Every data access event — retrieval, context assembly, tool argument construction, output delivery — emits a log record to `s3-provenance-metadata-schema`. The log records are the evidence that the data-class rules were enforced, not merely declared.

| Event type | Required log fields | Destination |
|---|---|---|
| Context assembly | run_id, data_class, source_id, redaction_applied (bool), chunk_hash | provenance store |
| Tool argument construction | run_id, tool_id, data_class, argument_field_names (not values for restricted/pii), authorized_sink_verified (bool) | provenance store |
| Injection detection hit | run_id, chunk_id, injection_pattern_matched, disposition (quarantine/allow), confidence_score | provenance store + s1-hitl-review-policy |
| PII egress block | run_id, data_class, destination, blocking_rule, failure_id=pii-leak-risk | provenance store + s1-hitl-review-policy (raises HITL gate) |
| User-facing output delivery | run_id, output_class, recipient_role, redaction_applied (bool) | provenance store |

Logs are append-only and must not be modified after creation. Log retention follows the canvas-declared retention policy; for Florida public-agency agents, minimum retention is governed by the General Records Schedule [VERIFY GS1-SL or applicable agency schedule under FS Chapter 119].

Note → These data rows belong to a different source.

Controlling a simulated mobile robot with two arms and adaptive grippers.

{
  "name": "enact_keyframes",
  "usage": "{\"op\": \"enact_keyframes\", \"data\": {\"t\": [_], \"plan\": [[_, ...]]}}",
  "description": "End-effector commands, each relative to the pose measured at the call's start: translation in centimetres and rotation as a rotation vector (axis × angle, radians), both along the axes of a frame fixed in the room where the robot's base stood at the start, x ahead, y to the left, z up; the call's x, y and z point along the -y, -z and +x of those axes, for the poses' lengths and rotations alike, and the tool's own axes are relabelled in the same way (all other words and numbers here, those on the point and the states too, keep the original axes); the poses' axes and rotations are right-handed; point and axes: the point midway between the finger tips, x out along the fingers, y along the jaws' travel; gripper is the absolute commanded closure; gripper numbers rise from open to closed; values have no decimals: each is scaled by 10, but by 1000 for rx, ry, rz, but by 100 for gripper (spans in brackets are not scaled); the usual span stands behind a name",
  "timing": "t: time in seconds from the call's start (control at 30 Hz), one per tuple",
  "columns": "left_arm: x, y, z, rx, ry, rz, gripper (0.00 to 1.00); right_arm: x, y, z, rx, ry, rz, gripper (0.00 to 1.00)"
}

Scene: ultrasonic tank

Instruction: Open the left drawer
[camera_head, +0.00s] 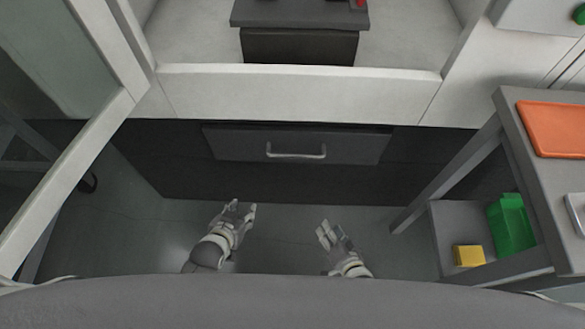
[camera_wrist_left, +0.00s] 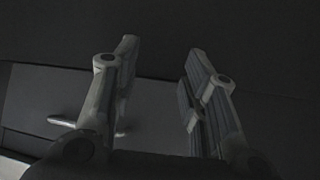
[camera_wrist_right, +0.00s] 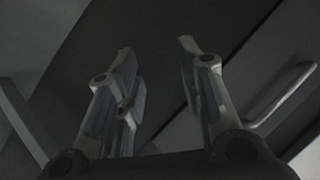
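One dark grey drawer (camera_head: 230,143) shows in the head view, low in the white cabinet, with a light bar handle (camera_head: 296,155) across its front. I cannot tell whether its front stands out from the cabinet. My left gripper (camera_head: 241,208) is open and empty, in front of the drawer and apart from the handle. In the left wrist view the handle (camera_wrist_left: 62,121) is partly hidden behind a finger. My right gripper (camera_head: 329,230) is open and empty, lower and to the right, also apart from the handle. The right wrist view shows the handle (camera_wrist_right: 282,95) beyond its right finger.
A grey side table (camera_head: 510,110) with an orange tray (camera_head: 555,128) stands at the right. Its lower shelf holds a green container (camera_head: 511,225) and a yellow block (camera_head: 468,256). A glass-panelled frame (camera_head: 75,175) stands at the left. The floor between (camera_head: 290,225) is clear.

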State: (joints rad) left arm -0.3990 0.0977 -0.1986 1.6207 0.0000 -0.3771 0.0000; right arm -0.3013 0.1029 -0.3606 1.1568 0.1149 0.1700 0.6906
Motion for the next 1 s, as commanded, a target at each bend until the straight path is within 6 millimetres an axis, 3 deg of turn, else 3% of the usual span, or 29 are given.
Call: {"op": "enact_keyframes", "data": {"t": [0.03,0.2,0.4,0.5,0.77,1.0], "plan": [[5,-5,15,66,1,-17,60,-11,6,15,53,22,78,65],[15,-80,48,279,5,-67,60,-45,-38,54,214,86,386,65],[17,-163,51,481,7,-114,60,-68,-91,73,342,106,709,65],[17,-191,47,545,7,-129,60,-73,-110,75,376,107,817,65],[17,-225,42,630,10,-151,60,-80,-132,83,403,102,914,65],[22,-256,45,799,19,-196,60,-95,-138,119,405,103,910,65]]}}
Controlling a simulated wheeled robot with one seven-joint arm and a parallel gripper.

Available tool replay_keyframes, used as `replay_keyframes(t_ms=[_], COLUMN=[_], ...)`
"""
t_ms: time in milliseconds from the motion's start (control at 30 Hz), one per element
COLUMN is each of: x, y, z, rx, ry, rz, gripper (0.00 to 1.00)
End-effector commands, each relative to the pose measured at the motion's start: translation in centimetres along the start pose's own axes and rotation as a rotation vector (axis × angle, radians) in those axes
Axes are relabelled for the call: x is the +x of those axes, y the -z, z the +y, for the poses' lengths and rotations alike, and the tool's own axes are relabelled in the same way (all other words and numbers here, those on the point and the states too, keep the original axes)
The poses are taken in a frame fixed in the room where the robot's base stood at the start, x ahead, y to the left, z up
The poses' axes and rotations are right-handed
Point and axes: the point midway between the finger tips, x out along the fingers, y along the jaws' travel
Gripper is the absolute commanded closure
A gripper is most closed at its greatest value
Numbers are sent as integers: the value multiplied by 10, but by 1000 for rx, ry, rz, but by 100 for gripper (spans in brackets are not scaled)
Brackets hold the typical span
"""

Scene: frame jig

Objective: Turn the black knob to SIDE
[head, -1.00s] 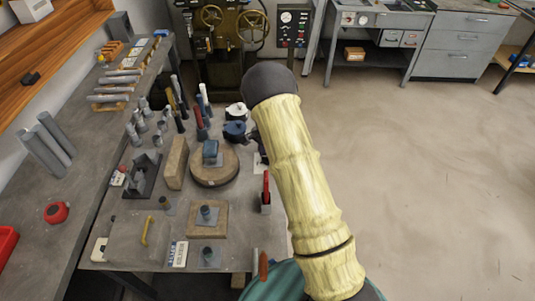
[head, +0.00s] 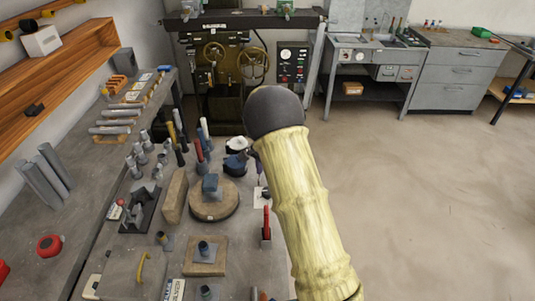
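Several dark knob-like cylinders stand on the bench in the head view. One dark knob (head: 204,248) is on a small plate on a wooden block. Another dark knob (head: 207,292) is at the bottom edge, and a smaller one (head: 163,239) is further left. Their markings are too small to read, and I cannot tell which is the knob with SIDE. My arm crosses the middle of the picture and hides the bench's right edge. Only a small dark part shows beside it, near the round blue and white items, possibly my gripper (head: 254,155). Its fingers are not clear.
The bench holds a round wooden disc (head: 214,208) with a blue block, an upright wooden board (head: 175,197), a red-handled tool (head: 266,224) and a hatch with a yellow handle (head: 142,265). A machine with brass wheels (head: 252,65) stands behind. The floor at the right is clear.

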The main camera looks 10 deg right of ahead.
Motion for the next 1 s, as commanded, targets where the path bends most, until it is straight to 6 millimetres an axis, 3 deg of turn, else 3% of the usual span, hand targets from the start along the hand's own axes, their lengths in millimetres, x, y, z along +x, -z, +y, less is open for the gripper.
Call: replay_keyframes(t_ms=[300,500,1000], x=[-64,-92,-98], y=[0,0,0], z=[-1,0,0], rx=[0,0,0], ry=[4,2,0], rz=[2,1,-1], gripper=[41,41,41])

## 5. Worked example: STR Guest Data Handling

A guest submits a booking inquiry through the Point Preserve Airbnb listing. The agent receives the inquiry as a webhook payload from OwnerRez. The payload includes: the guest's full name, email address, phone number, the requested dates, and a free-text message from the guest. (illustrative)

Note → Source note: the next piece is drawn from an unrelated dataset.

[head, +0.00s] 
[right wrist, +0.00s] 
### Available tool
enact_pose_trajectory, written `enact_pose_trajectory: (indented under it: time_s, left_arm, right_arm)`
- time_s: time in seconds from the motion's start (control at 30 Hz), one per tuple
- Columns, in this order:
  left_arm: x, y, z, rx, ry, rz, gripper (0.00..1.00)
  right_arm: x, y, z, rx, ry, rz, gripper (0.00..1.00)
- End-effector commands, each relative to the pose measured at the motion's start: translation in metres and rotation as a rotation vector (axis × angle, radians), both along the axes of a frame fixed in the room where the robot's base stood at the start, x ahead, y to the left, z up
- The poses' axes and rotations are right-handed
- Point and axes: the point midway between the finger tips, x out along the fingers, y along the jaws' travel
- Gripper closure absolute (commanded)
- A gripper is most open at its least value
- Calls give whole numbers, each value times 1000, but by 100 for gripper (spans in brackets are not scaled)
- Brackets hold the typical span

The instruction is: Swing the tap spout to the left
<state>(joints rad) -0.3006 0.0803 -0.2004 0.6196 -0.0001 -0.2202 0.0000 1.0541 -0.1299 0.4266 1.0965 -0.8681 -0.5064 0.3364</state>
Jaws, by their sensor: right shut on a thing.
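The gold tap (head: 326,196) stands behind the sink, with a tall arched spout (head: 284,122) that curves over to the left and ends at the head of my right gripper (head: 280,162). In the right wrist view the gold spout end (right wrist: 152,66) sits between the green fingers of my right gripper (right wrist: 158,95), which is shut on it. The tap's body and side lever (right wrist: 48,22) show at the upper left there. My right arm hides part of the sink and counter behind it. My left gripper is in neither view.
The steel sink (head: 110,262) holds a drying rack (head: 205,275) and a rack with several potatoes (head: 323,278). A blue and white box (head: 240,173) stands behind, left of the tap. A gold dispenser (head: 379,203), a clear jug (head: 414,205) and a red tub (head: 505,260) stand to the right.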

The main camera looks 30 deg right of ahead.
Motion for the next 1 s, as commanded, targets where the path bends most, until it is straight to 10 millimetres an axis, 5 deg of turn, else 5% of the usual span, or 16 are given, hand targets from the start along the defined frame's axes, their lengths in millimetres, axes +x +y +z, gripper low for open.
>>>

**Classification step**: the payload is classified `pii` at ingestion (guest name + contact data). The contamination rule applies: the entire payload is `pii`-class for this run.

**Context assembly**: the agent is assembling a draft response. It needs the requested dates (public) and a greeting. It must not include the guest's name or contact details in the model context window in raw form. The runtime substitutes `{GUEST_FIRST_NAME}` (a stub resolved from a redacted lookup) and passes only the dates and the anonymized message text to the model. A `context_assembly` log record is emitted with `redaction_applied: true`.

**Free-text injection scan**: the guest message is scanned by the injection detector before assembly. In this run the message is benign ("Looking forward to the stay — do you allow pets?"). No injection-pattern match; the chunk passes with `confidence_band: high`.

**Draft output construction**: the model produces a draft reply. The runtime checks the output for raw PII before it reaches the HITL review queue. No raw PII detected; the draft is staged.

**HITL gate**: the draft targets `gmail-guest-draft`, which carries `control_level: human-approval` in the control list. A HITL gate is opened. The reviewer sees the draft reply (no raw PII), approves it, and the C10 record transitions `decision_origin: human-override`. The `gmail-send` tool remains blocked; the reviewer sends from their own Gmail session outside the agent.

**Provenance trail**: four log records emitted — context assembly (pii, redacted), injection scan (pass), tool argument construction (comms, authorized-sink verified), HITL gate opened and closed. No raw PII appears in any provenance record; all PII is behind the pointer in the OwnerRez authorized-sink record.

## 6. Maintenance and review

Data-class assignments at the source level are reviewed whenever: (a) a new connector is added to the control list, (b) a regulatory change affects the classification of data the agent handles (e.g., a FS § 501.171 amendment affecting Florida breach-notification scope [VERIFY]), or (c) a `pii-leak-risk` event fires in production. The injection detection threshold is reviewed as part of the quarterly adversarial-suite expansion in `s1-monitoring-rollout-postmortem`. New injection patterns discovered in the wild are added to the detection corpus and seeded into the adversarial suite as regression cases.